[Dataset excerpt]
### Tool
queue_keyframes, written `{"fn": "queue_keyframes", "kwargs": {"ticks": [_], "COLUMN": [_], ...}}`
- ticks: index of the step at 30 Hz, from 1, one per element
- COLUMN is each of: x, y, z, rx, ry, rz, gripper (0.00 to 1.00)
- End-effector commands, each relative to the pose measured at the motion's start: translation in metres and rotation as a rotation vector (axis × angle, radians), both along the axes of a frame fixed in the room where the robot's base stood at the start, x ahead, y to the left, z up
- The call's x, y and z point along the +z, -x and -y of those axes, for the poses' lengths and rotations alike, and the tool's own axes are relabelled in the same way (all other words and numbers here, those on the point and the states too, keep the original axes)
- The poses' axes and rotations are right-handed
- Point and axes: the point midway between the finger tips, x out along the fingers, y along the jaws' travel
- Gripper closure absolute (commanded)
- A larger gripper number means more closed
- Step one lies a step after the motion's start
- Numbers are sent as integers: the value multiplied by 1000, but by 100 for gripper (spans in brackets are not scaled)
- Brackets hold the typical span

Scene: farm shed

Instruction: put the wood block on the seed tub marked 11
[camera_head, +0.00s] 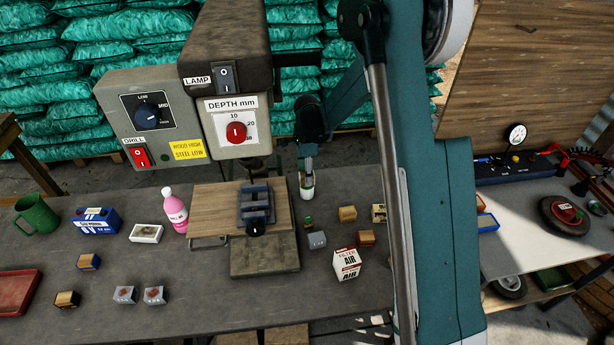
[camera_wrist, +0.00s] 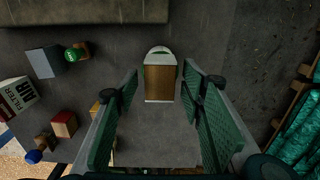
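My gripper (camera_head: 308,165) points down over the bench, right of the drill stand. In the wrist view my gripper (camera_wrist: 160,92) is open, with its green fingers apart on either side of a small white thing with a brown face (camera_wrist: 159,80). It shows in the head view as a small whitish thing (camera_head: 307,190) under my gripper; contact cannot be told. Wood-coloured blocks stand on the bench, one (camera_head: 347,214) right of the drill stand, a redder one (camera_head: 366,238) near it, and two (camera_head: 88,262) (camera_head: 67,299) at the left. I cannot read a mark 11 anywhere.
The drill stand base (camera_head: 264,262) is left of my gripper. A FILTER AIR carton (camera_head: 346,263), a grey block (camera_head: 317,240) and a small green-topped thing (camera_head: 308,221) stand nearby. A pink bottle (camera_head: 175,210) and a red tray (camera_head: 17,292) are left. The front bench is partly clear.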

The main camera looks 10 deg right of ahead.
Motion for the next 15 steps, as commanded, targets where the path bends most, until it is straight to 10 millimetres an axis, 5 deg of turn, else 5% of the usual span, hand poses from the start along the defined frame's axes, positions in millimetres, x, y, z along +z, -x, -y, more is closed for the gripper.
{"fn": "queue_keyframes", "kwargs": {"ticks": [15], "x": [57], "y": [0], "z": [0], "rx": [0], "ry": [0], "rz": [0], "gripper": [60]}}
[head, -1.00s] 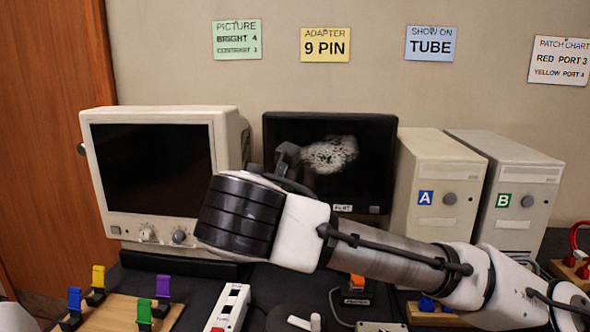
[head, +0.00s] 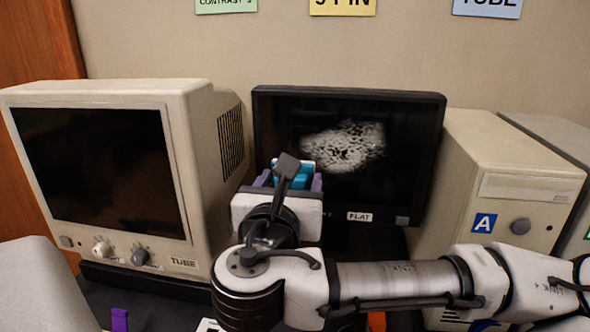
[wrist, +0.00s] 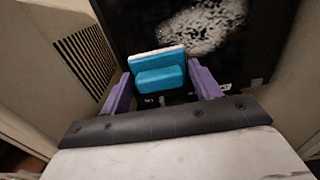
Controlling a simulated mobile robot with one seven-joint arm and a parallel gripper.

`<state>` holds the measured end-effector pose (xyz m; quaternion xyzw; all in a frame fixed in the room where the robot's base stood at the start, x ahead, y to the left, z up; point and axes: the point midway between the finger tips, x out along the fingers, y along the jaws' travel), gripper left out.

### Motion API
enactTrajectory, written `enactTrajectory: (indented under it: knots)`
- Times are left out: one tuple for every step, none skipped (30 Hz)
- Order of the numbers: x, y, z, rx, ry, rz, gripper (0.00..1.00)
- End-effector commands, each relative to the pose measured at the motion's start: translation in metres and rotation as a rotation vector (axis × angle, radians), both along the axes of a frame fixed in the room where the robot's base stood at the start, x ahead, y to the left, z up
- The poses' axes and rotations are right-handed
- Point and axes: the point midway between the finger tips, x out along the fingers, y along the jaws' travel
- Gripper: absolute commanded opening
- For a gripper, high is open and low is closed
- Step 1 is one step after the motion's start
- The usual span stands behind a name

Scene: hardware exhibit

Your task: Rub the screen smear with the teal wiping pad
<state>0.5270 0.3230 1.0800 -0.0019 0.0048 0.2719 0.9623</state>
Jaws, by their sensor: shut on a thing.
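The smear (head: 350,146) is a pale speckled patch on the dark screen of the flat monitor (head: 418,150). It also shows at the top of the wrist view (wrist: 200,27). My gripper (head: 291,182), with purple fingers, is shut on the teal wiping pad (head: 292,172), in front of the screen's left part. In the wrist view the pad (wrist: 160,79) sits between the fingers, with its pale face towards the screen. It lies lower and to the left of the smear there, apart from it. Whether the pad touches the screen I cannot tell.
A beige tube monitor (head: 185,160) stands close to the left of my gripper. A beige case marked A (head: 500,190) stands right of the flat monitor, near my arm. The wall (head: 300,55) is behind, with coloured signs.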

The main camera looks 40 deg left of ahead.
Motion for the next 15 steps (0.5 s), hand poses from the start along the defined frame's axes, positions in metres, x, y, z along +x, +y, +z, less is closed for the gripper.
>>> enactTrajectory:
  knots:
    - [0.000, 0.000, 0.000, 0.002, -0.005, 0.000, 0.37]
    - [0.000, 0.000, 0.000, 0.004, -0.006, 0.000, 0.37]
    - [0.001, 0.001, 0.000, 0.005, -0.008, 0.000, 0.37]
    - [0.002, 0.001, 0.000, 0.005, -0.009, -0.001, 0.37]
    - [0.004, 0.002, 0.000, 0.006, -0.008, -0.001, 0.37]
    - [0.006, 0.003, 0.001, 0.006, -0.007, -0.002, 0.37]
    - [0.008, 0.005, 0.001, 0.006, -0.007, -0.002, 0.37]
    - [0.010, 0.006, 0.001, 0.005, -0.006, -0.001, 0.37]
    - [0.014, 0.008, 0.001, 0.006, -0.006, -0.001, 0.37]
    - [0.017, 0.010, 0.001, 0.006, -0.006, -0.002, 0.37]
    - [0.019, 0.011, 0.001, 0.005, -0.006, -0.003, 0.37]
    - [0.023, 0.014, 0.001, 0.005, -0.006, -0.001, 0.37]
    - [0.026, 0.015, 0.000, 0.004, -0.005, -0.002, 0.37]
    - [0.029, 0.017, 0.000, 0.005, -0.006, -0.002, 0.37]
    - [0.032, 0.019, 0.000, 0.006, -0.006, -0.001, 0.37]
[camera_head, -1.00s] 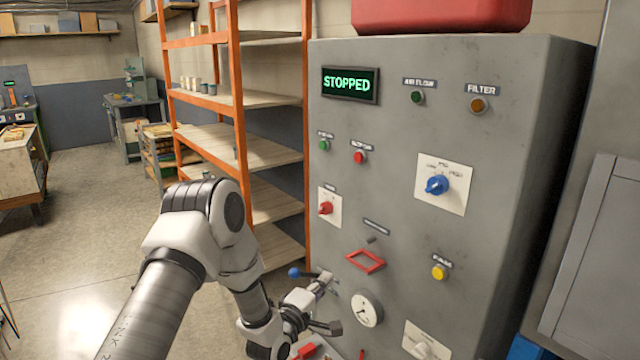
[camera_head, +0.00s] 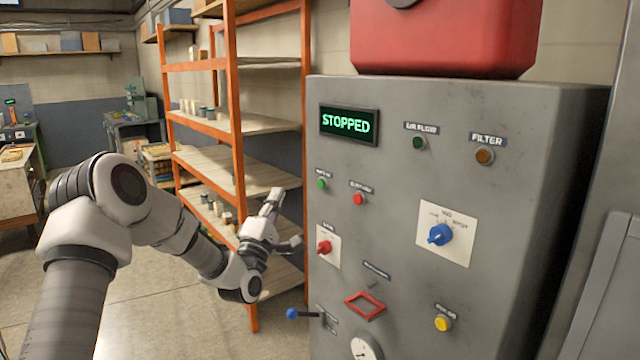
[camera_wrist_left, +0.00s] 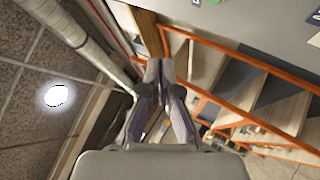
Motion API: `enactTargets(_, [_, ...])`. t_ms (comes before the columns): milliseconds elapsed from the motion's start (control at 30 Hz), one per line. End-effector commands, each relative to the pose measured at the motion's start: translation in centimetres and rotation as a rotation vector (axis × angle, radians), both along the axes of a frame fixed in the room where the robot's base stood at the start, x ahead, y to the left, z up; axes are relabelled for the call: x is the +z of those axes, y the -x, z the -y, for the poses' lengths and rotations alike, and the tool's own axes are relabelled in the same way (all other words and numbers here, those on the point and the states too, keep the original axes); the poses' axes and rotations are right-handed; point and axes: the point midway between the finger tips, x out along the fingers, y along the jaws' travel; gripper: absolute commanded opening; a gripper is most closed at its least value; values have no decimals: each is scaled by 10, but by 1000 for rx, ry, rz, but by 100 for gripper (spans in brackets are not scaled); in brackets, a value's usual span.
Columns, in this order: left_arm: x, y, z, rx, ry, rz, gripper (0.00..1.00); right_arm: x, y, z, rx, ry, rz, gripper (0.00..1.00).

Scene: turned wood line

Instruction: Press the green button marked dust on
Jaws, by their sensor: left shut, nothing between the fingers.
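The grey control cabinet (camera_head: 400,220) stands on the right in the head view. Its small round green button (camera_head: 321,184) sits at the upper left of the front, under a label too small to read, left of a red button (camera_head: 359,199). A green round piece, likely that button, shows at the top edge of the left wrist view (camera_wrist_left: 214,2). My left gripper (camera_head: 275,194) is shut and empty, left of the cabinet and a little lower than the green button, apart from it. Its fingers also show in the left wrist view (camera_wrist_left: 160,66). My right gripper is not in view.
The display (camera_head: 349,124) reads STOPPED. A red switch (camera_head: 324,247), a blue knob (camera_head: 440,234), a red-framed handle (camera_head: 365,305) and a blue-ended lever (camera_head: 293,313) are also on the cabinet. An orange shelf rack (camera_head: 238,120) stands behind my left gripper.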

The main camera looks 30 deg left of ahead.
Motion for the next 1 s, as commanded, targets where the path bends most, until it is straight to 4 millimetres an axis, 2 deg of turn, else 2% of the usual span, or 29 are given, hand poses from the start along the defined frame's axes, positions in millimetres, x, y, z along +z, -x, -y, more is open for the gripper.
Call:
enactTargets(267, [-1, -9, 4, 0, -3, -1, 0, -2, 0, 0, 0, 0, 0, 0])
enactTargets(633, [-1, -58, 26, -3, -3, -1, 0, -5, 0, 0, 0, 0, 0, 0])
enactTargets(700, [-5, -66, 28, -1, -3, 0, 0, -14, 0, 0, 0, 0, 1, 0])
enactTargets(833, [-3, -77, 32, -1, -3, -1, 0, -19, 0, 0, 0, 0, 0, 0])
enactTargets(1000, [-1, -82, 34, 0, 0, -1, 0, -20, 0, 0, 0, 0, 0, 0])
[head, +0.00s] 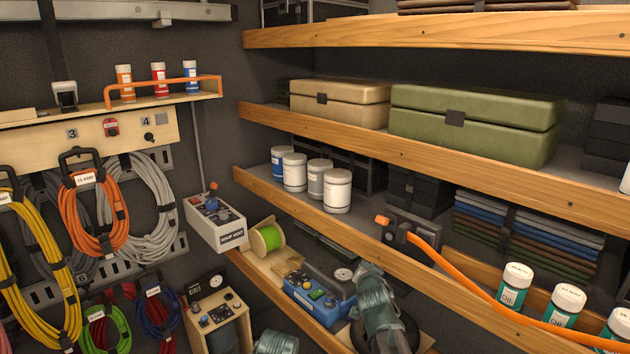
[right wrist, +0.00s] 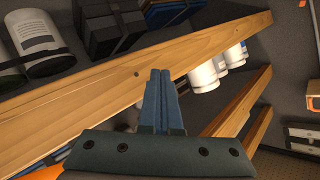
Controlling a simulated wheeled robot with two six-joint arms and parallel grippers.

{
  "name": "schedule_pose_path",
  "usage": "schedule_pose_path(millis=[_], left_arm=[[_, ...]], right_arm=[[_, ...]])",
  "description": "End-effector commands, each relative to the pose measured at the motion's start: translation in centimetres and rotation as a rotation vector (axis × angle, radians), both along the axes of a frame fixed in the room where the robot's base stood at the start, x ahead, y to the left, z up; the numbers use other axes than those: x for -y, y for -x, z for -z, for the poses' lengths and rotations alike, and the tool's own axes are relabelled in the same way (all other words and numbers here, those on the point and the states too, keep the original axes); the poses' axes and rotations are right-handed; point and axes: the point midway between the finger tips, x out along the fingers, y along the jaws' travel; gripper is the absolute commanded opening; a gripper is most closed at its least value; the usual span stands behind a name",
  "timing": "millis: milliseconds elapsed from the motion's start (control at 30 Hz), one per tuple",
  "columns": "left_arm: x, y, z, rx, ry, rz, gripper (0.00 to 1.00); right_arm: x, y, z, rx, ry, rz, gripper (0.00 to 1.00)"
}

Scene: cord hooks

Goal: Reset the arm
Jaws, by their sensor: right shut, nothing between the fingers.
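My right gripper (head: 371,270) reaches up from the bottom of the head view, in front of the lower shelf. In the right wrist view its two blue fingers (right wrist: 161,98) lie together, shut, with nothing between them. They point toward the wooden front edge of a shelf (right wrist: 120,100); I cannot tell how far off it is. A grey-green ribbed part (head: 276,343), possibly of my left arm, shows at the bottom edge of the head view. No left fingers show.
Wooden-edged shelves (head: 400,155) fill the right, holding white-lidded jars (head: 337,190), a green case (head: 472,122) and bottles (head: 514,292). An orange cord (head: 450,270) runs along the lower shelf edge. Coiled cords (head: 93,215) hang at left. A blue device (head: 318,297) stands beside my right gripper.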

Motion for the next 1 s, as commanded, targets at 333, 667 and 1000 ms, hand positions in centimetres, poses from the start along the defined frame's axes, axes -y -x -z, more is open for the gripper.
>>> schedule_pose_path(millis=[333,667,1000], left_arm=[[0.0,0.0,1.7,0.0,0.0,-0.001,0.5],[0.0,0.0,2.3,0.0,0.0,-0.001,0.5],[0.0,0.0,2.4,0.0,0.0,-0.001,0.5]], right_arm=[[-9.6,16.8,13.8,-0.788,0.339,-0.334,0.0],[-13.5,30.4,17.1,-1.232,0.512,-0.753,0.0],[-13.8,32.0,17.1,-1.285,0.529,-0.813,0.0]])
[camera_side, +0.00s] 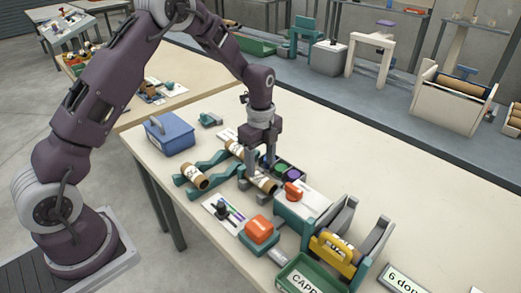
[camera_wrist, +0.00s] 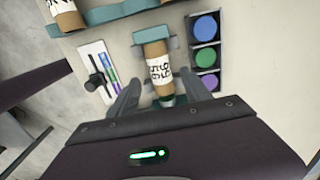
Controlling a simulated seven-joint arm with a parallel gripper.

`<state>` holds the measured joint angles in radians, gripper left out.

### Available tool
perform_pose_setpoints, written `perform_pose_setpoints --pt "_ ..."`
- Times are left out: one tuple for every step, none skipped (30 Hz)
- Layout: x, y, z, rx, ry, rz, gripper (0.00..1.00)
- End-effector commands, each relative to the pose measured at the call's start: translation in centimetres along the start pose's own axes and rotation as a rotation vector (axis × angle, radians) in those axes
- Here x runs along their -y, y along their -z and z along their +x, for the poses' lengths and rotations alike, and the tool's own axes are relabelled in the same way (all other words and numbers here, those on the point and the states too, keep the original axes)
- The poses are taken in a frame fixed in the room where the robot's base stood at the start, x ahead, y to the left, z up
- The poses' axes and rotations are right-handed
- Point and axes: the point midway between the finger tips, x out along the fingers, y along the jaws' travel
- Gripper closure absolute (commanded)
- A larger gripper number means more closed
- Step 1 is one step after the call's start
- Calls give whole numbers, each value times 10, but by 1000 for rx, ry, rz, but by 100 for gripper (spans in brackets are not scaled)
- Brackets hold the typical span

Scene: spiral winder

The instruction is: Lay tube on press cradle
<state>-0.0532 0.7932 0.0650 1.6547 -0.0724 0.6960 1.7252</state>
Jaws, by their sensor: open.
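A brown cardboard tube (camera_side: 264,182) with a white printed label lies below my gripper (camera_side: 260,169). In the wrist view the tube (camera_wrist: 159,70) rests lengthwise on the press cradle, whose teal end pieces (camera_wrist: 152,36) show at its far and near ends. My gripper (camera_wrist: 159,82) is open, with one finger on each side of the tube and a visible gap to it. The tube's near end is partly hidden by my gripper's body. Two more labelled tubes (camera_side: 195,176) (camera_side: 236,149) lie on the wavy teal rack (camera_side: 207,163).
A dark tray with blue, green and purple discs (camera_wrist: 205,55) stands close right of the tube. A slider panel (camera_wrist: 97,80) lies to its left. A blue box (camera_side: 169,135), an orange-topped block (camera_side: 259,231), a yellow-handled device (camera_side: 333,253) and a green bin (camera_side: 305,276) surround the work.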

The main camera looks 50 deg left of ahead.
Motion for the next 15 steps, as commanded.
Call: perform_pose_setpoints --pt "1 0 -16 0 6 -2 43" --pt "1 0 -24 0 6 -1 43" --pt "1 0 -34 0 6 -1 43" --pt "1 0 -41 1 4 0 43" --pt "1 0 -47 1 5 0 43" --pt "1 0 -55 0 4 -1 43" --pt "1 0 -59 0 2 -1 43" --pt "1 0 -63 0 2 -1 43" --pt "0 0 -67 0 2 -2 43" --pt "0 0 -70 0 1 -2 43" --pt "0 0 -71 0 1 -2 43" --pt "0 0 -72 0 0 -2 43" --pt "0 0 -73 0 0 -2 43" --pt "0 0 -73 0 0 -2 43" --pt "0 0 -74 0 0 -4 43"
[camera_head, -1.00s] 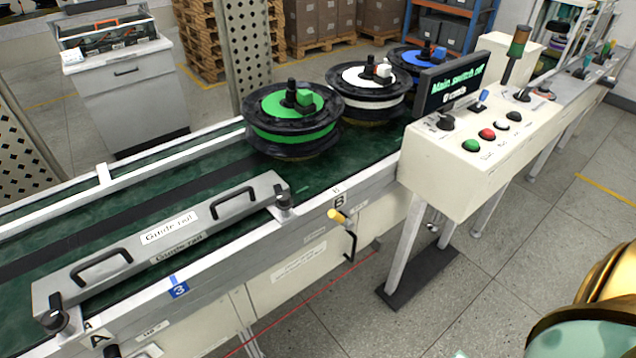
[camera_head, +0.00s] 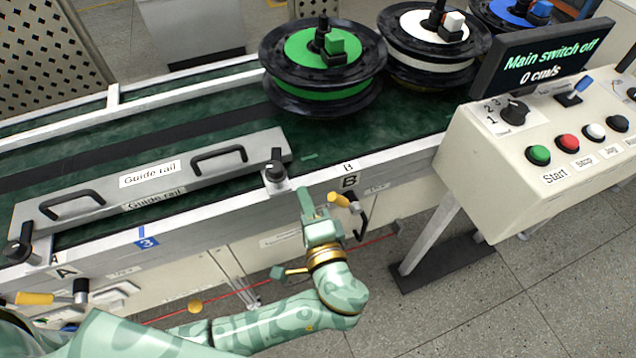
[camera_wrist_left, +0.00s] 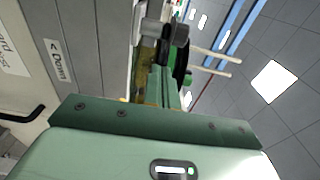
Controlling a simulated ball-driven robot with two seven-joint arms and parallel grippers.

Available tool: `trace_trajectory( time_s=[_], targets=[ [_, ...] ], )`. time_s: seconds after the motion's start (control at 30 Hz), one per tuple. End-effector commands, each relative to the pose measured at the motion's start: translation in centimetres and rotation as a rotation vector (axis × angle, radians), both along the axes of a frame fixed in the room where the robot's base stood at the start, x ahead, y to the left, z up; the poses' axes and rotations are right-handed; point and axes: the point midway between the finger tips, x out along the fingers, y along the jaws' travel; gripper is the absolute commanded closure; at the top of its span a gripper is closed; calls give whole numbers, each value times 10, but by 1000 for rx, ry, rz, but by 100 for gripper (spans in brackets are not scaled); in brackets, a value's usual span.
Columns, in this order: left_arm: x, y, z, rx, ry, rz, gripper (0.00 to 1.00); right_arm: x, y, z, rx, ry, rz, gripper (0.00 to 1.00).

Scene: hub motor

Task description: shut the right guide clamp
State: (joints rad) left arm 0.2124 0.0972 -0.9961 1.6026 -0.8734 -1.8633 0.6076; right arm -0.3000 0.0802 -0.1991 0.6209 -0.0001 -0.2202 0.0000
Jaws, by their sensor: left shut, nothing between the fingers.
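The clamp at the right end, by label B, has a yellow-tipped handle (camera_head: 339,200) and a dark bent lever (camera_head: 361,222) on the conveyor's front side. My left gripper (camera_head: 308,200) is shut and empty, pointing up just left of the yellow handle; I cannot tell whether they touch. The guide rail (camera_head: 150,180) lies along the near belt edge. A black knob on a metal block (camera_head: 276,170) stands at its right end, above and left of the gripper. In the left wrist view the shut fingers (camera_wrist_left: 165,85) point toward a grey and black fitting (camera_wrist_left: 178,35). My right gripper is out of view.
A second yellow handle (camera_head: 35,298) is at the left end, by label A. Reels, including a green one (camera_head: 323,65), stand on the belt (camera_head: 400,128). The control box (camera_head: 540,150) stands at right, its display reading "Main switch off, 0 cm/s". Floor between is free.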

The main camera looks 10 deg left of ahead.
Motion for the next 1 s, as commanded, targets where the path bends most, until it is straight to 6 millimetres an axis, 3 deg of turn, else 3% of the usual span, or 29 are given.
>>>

Exercise task:
Each line above that includes "parallel" counts once; state the total and nothing more.

Right answer:
4